## RECORDS
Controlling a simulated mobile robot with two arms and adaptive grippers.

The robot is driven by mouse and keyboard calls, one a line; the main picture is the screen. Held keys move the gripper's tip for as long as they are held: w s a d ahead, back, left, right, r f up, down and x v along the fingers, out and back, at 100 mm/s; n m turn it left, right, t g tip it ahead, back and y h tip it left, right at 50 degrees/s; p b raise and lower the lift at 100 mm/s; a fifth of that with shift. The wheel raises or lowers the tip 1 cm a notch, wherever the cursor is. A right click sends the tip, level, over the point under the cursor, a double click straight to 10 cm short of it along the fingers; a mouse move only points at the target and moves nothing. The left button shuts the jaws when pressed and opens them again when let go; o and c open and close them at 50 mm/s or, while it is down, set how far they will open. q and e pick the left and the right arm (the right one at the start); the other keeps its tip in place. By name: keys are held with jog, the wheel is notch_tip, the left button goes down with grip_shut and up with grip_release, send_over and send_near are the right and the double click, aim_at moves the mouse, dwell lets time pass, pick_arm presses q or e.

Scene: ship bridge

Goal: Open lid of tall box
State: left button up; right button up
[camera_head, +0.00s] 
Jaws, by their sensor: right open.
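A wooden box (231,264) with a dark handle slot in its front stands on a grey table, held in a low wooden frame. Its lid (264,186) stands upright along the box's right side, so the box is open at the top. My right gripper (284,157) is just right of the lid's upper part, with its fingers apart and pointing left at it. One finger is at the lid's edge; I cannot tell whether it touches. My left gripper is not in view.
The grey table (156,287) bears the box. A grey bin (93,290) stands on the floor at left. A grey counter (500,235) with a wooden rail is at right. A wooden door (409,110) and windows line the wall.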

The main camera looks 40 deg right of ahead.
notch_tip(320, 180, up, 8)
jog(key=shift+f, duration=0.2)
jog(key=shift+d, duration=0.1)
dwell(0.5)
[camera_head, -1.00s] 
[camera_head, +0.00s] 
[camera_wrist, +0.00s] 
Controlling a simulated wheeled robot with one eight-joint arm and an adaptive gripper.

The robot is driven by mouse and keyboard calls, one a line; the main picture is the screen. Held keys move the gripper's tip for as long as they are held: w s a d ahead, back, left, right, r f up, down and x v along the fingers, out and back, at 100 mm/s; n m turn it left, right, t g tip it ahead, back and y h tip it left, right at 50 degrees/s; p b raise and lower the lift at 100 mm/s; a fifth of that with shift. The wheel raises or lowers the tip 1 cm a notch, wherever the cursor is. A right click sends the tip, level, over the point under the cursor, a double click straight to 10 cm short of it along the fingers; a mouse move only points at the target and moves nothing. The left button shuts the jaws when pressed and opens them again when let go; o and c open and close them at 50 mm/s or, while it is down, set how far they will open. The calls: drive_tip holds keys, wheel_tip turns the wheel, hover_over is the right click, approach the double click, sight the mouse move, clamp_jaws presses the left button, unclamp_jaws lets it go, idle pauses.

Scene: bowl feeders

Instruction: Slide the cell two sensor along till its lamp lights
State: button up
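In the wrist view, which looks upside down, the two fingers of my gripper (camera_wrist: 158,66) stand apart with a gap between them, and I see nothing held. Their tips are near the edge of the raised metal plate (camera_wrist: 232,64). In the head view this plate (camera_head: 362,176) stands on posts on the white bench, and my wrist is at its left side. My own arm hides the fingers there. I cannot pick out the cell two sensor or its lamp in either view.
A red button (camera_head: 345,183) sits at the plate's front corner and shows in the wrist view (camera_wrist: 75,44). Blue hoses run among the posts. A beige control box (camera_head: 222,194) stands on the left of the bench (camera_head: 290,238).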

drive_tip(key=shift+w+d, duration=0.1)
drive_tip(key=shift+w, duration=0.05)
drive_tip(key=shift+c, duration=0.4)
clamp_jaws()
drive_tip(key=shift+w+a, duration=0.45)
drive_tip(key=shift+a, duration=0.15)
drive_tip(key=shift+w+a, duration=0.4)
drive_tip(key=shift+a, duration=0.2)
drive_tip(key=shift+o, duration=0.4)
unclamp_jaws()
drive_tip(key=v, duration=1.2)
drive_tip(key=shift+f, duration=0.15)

## DIRECTIVE
Your task is to repeat every line exactly.

## RESULT OF THE TASK
Controlling a simulated mobile robot with two arms and adaptive grippers.

The robot is driven by mouse and keyboard calls, one a line; the main picture is the screen. Held keys move the gripper's tip for as long as they are held: w s a d ahead, back, left, right, r f up, down and x v along the fingers, out and back, at 100 mm/s; n m turn it left, right, t g tip it ahead, back and y h tip it left, right at 50 degrees/s; p b raise and lower the lift at 100 mm/s; a fifth of that with shift. The wheel raises or lowers the tip 1 cm a notch, wherever the cursor is. A right click sends the tip, level, over the point under the cursor, a double click straight to 10 cm short of it along the fingers; a mouse move only points at the target and moves nothing. The left button shuts the jaws when pressed and opens them again when let go; o and c open and close them at 50 mm/s or, while it is down, set how far they will open. q and e pick the left and the right arm (the right one at the start); the other keeps its tip in place. By name: keys are held with jog, the wheel is notch_tip, the left button goes down with grip_shut and up with grip_release, send_over and send_near are the right and the double click, aim_at moves the mouse, dwell lets time pass, pick_arm presses q or e.

Scene: ship bridge

Goal: Open lid of tall box
State: left button up; right button up
[camera_head, +0.00s] 
Jaws, by their sensor: right open.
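A wooden box (231,264) with a dark handle slot in its front stands on a grey table, held in a low wooden frame. Its lid (264,186) stands upright along the box's right side, so the box is open at the top. My right gripper (284,157) is just right of the lid's upper part, with its fingers apart and pointing left at it. One finger is at the lid's edge; I cannot tell whether it touches. My left gripper is not in view.
The grey table (156,287) bears the box. A grey bin (93,290) stands on the floor at left. A grey counter (500,235) with a wooden rail is at right. A wooden door (409,110) and windows line the wall.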

The main camera looks 40 deg right of ahead.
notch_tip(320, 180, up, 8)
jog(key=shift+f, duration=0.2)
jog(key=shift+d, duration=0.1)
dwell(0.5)
[camera_head, -1.00s] 
[camera_head, +0.00s] 
[camera_wrist, +0.00s] 
Controlling a simulated wheeled robot with one eight-joint arm and an adaptive gripper.

The robot is driven by mouse and keyboard calls, one a line; the main picture is the screen. Held keys move the gripper's tip for as long as they are held: w s a d ahead, back, left, right, r f up, down and x v along the fingers, out and back, at 100 mm/s; n m turn it left, right, t g tip it ahead, back and y h tip it left, right at 50 degrees/s; p b raise and lower the lift at 100 mm/s; a fifth of that with shift. The wheel raises or lowers the tip 1 cm a notch, wherever the cursor is. A right click sends the tip, level, over the point under the cursor, a double click straight to 10 cm short of it along the fingers; a mouse move only points at the target and moves nothing. The left button shuts the jaws when pressed and opens them again when let go; o and c open and close them at 50 mm/s or, while it is down, set how far they will open. The calls: drive_tip holds keys, wheel_tip turns the wheel, hover_over is the right click, approach the double click, sight the mouse move, clamp_jaws presses the left button, unclamp_jaws lets it go, idle pauses.

Scene: bowl feeders

Instruction: Slide the cell two sensor along till its lamp lights
State: button up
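In the wrist view, which looks upside down, the two fingers of my gripper (camera_wrist: 158,66) stand apart with a gap between them, and I see nothing held. Their tips are near the edge of the raised metal plate (camera_wrist: 232,64). In the head view this plate (camera_head: 362,176) stands on posts on the white bench, and my wrist is at its left side. My own arm hides the fingers there. I cannot pick out the cell two sensor or its lamp in either view.
A red button (camera_head: 345,183) sits at the plate's front corner and shows in the wrist view (camera_wrist: 75,44). Blue hoses run among the posts. A beige control box (camera_head: 222,194) stands on the left of the bench (camera_head: 290,238).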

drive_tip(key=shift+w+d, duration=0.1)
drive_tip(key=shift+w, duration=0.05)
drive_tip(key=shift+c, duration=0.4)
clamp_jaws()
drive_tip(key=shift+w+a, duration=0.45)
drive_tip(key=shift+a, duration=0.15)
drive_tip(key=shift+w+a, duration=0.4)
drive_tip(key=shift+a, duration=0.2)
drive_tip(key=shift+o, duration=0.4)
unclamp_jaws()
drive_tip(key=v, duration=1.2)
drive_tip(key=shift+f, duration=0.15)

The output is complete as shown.